* DATA SEGMENT
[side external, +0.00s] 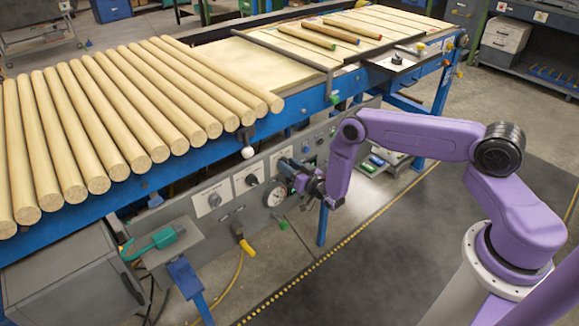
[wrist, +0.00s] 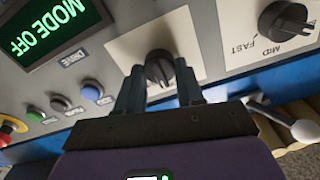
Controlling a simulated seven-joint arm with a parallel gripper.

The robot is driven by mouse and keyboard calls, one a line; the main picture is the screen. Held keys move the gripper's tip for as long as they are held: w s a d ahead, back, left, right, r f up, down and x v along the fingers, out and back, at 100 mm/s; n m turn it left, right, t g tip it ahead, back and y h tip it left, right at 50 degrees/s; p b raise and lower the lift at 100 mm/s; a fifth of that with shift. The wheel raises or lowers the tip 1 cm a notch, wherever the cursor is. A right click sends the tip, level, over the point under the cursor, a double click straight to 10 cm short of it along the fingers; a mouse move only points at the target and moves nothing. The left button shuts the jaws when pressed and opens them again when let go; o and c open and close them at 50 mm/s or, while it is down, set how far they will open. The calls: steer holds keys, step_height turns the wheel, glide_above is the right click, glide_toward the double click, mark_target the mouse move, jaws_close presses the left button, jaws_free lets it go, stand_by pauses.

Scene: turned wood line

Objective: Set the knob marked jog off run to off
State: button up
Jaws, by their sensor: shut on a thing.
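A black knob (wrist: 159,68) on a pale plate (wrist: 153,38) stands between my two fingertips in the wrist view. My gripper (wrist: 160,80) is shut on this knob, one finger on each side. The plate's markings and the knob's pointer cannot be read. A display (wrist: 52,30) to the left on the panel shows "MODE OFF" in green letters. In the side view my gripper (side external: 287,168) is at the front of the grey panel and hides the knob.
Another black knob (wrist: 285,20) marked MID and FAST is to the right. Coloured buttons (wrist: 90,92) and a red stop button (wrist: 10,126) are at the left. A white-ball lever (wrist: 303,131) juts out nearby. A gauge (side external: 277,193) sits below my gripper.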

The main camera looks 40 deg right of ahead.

* THE TASK
Repeat the data exactly, dropping every picture it holds.

* FULL SOLUTION
[side external, +0.00s] 
[wrist, +0.00s] 
Controlling a simulated seven-joint arm with a parallel gripper.

The robot is driven by mouse and keyboard calls, one a line; the main picture is the screen. Held keys move the gripper's tip for as long as they are held: w s a d ahead, back, left, right, r f up, down and x v along the fingers, out and back, at 100 mm/s; n m turn it left, right, t g tip it ahead, back and y h tip it left, right at 50 degrees/s; p b raise and lower the lift at 100 mm/s; a fifth of that with shift. The wheel raises or lowers the tip 1 cm a notch, wherever the cursor is. A right click sends the tip, level, over the point under the cursor, a double click straight to 10 cm short of it along the fingers; a mouse move only points at the target and moves nothing. The left button shuts the jaws when pressed and opens them again when let go; o and c open and close them at 50 mm/s or, while it is down, set how far they will open. The calls: steer holds keys, step_height turns the wheel, glide_above is the right click, glide_toward the double click, mark_target the mouse move, jaws_close presses the left button, jaws_free lets it go, stand_by pauses.

Scene: turned wood line

Objective: Set the knob marked jog off run to off
State: button up
Jaws, by their sensor: shut on a thing.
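A black knob (wrist: 159,68) on a pale plate (wrist: 153,38) stands between my two fingertips in the wrist view. My gripper (wrist: 160,80) is shut on this knob, one finger on each side. The plate's markings and the knob's pointer cannot be read. A display (wrist: 52,30) to the left on the panel shows "MODE OFF" in green letters. In the side view my gripper (side external: 287,168) is at the front of the grey panel and hides the knob.
Another black knob (wrist: 285,20) marked MID and FAST is to the right. Coloured buttons (wrist: 90,92) and a red stop button (wrist: 10,126) are at the left. A white-ball lever (wrist: 303,131) juts out nearby. A gauge (side external: 277,193) sits below my gripper.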

The main camera looks 40 deg right of ahead.

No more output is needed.